— Start of Material for the task —

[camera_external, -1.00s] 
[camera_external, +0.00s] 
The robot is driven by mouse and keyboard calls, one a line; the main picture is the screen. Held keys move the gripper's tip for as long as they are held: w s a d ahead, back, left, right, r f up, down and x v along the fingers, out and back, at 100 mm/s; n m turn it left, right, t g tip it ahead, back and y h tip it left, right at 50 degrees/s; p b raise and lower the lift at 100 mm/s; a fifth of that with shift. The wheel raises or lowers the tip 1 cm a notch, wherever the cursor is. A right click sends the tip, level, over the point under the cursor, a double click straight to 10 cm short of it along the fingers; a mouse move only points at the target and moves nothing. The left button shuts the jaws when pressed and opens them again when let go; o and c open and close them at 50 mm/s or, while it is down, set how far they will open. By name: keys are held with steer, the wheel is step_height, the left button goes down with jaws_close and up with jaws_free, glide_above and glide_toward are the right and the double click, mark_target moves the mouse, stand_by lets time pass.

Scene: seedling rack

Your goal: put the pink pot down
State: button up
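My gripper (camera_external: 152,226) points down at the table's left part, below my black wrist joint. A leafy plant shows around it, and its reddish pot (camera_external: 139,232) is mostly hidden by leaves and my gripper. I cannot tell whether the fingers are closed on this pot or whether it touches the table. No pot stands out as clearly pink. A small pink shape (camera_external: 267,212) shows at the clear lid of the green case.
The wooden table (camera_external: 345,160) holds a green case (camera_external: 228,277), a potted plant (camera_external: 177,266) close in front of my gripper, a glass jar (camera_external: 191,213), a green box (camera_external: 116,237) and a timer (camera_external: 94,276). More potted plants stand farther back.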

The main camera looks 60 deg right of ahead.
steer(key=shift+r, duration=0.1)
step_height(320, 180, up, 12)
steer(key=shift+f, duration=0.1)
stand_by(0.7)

— End of Material for the task —
— Start of Material for the task —

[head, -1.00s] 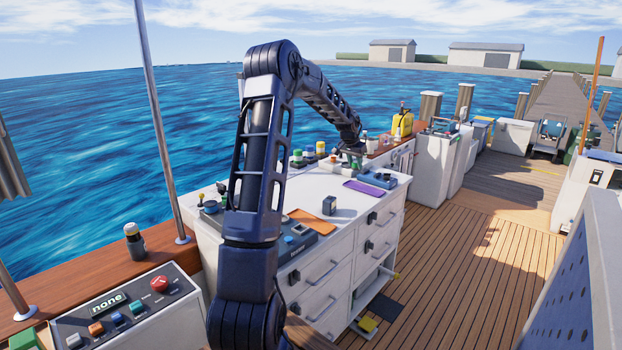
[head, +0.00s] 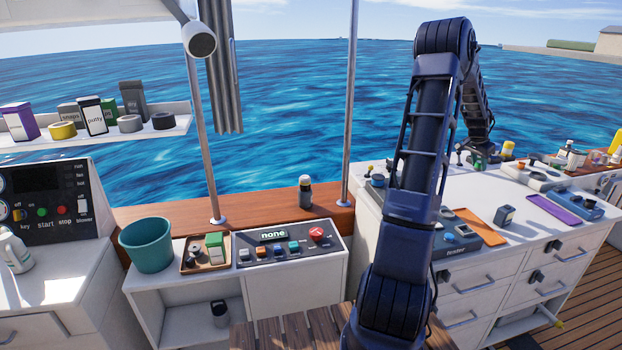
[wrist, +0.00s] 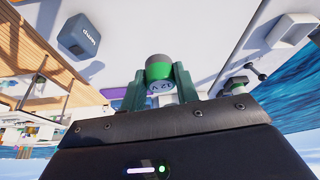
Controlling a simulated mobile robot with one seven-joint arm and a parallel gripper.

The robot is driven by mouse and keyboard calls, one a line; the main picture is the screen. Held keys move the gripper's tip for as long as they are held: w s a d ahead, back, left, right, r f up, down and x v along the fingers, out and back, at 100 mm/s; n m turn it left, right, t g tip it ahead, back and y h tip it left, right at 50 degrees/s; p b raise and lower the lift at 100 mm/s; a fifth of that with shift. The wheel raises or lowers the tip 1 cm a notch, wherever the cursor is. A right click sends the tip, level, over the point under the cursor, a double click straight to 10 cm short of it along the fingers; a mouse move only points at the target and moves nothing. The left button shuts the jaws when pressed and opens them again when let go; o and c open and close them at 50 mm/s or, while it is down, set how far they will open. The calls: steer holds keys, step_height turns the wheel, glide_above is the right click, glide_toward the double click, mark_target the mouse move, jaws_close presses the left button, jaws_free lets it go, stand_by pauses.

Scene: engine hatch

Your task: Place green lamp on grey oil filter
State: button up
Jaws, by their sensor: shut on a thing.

— End of Material for the task —

Repeat exactly the lines from the one containing "go, stand_by pauses." to the one containing "Jaws, by their sensor: shut on a thing.", both lines included, and nothing else.

The robot is driven by mouse and keyboard calls, one a line; the main picture is the screen. Held keys move the gripper's tip for as long as they are held: w s a d ahead, back, left, right, r f up, down and x v along the fingers, out and back, at 100 mm/s; n m turn it left, right, t g tip it ahead, back and y h tip it left, right at 50 degrees/s; p b raise and lower the lift at 100 mm/s; a fifth of that with shift. The wheel raises or lowers the tip 1 cm a notch, wherever the cursor is. A right click sends the tip, level, over the point under the cursor, a double click straight to 10 cm short of it along the fingers; a mouse move only points at the target and moves nothing. The left button shuts the jaws when pressed and opens them again when let go; o and c open and close them at 50 mm/s or, while it is down, set how far they will open. The calls: steer holds keys, step_height turns the wheel, glide_above is the right click, glide_toward the double click, mark_target the mouse move, jaws_close presses the left button, jaws_free lets it go, stand_by pauses.

Scene: engine hatch

Your task: Place green lamp on grey oil filter
State: button up
Jaws, by their sensor: shut on a thing.

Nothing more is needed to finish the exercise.